* **Description of the task**
Tally how many lines include "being". The number is the whole answer.

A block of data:
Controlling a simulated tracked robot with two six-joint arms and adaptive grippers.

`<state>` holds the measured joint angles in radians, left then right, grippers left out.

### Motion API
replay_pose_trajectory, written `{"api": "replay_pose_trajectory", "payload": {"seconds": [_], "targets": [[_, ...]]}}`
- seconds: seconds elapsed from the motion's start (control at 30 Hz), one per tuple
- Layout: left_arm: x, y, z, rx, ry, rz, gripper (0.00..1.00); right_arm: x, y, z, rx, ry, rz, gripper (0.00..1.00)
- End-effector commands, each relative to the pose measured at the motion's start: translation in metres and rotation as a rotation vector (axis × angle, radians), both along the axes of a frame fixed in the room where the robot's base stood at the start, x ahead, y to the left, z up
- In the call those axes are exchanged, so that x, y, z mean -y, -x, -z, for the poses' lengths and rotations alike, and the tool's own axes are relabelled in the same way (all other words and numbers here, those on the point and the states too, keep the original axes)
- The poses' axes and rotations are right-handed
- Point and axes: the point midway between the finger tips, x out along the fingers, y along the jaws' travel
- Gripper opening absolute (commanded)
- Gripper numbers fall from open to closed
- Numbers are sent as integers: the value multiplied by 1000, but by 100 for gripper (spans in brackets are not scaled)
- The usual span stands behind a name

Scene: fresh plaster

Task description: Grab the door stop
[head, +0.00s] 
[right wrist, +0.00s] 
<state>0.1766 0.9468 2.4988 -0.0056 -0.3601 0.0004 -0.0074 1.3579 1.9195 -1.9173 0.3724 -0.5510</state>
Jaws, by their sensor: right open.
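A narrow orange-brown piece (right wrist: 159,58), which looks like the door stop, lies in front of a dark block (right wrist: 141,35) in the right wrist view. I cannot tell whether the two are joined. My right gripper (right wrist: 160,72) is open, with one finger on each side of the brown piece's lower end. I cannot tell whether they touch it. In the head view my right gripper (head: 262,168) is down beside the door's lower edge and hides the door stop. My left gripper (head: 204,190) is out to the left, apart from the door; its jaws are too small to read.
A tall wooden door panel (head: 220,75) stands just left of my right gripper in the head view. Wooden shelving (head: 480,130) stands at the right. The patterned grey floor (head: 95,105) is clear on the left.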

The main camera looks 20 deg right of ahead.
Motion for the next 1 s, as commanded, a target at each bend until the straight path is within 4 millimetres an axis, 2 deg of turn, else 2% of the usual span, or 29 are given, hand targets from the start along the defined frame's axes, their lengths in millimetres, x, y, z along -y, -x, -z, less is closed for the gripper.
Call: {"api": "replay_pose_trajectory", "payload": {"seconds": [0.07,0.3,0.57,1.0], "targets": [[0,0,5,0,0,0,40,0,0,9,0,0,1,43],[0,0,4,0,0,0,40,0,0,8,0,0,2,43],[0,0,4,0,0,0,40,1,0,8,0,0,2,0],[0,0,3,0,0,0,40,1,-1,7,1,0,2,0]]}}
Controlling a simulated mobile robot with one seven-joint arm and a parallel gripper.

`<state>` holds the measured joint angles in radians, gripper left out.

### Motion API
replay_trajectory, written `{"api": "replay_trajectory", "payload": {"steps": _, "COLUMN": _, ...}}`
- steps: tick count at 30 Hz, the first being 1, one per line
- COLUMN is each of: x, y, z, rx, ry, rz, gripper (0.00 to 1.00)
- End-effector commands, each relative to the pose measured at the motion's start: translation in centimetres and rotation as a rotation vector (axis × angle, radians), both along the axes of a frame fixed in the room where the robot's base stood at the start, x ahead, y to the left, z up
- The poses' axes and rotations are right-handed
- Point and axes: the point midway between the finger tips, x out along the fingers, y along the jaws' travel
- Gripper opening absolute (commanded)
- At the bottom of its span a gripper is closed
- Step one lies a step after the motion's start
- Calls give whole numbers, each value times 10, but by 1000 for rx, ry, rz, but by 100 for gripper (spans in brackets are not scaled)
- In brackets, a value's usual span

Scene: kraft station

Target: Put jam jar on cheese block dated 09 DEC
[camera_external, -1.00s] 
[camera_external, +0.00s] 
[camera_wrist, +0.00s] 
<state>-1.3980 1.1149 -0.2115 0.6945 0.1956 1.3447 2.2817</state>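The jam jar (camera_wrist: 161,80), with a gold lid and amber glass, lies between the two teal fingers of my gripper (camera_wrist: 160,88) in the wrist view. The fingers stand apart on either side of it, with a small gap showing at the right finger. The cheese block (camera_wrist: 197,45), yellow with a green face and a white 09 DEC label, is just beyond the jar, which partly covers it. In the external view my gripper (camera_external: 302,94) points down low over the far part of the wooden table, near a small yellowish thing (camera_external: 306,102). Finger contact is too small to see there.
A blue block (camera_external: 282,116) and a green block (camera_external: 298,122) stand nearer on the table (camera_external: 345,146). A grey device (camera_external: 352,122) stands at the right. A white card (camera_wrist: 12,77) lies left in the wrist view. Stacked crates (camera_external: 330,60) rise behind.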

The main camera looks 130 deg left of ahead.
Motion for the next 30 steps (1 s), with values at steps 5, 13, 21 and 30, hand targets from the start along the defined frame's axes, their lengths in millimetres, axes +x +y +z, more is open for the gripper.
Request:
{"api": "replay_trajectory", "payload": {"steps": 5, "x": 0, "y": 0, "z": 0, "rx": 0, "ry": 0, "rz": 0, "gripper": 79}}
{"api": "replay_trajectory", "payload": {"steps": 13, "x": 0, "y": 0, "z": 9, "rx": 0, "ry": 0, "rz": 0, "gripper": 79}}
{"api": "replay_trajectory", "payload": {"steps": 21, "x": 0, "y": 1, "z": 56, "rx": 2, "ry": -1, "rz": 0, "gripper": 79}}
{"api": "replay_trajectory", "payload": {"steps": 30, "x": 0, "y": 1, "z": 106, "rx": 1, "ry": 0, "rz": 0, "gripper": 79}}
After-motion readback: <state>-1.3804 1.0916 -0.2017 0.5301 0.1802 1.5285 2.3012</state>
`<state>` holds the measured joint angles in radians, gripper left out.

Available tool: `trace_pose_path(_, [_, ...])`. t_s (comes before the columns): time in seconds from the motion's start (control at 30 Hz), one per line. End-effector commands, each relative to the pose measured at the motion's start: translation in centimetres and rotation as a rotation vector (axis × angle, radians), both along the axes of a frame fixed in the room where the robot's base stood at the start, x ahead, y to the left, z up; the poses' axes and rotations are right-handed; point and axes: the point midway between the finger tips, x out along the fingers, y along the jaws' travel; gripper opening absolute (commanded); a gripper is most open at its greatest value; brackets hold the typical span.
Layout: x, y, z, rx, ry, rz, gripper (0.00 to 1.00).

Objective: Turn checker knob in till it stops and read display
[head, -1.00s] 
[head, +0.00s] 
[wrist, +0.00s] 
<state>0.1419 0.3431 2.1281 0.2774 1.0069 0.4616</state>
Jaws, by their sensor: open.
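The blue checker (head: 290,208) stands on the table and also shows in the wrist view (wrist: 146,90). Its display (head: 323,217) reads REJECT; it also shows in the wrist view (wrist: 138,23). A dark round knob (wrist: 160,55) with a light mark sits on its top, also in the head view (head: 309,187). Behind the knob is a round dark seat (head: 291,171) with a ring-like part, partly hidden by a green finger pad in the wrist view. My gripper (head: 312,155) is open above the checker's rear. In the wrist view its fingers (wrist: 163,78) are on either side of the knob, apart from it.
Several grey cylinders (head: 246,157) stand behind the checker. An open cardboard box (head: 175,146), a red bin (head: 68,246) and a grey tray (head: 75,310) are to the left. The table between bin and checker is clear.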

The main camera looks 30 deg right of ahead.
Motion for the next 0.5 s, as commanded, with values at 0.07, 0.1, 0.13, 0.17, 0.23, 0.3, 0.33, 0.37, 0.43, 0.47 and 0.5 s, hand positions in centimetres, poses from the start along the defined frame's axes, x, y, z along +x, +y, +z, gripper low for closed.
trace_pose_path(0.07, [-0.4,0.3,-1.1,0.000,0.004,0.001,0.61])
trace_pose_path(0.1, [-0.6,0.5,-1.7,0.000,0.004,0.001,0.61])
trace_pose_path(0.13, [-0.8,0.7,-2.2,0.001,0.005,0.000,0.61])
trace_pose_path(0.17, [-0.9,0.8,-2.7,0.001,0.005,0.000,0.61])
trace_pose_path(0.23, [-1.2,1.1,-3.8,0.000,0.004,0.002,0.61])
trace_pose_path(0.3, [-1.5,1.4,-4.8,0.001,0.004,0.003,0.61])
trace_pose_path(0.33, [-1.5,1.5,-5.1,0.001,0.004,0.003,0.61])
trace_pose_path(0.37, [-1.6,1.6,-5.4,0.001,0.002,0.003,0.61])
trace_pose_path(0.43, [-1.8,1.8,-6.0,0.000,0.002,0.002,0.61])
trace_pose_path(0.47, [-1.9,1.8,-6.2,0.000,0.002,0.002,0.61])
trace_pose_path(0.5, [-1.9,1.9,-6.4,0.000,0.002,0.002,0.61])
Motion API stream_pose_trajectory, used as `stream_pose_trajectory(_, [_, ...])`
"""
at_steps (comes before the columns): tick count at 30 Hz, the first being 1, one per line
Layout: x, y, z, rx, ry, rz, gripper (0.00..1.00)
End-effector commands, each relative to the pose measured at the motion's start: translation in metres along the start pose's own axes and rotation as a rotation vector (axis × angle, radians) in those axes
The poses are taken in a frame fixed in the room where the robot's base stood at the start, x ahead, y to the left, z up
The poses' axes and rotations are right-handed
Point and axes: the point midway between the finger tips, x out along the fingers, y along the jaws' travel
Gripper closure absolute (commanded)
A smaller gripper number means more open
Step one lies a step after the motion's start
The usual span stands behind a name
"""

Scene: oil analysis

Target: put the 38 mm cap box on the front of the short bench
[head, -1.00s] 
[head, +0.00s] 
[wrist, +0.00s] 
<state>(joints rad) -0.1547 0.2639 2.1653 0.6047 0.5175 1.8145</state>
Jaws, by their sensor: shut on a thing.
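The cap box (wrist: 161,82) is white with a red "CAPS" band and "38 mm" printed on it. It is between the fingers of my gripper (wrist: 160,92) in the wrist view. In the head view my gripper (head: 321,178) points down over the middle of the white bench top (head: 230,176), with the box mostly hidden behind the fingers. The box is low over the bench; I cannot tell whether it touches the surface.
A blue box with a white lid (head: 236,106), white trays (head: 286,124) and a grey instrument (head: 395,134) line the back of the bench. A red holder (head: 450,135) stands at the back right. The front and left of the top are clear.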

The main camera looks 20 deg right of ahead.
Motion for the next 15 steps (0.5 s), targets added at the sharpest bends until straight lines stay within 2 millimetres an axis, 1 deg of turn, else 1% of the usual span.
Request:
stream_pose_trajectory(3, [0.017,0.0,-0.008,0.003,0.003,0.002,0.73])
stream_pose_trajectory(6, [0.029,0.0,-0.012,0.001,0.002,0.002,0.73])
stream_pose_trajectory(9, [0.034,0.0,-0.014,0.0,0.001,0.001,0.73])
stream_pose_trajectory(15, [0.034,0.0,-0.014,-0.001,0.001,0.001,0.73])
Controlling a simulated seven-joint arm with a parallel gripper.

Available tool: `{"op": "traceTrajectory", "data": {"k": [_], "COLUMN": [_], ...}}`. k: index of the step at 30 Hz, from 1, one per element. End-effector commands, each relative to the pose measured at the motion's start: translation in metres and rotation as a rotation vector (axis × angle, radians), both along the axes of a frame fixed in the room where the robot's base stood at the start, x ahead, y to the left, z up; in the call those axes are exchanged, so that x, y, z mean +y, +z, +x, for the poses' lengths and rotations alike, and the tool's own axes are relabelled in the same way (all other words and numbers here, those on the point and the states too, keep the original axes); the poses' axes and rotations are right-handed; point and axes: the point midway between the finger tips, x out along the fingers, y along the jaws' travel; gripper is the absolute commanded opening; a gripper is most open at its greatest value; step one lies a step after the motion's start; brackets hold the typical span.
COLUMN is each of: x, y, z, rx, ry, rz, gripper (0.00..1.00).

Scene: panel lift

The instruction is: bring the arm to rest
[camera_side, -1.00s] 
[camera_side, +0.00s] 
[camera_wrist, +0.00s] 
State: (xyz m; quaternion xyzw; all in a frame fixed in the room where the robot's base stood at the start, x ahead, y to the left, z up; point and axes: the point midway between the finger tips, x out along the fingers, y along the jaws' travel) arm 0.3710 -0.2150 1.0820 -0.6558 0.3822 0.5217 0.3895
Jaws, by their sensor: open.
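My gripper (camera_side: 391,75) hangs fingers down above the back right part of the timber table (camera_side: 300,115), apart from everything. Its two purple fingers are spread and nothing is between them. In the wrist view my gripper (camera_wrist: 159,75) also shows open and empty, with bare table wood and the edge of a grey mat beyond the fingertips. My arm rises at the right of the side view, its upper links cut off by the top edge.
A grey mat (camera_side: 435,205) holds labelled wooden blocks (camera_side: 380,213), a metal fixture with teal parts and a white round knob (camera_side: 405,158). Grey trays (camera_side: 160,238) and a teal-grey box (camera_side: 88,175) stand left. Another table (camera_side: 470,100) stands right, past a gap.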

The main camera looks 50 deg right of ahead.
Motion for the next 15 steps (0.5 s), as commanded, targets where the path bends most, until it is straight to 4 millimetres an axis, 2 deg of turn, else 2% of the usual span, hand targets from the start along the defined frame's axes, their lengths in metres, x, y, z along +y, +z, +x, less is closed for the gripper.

* **Task result**
2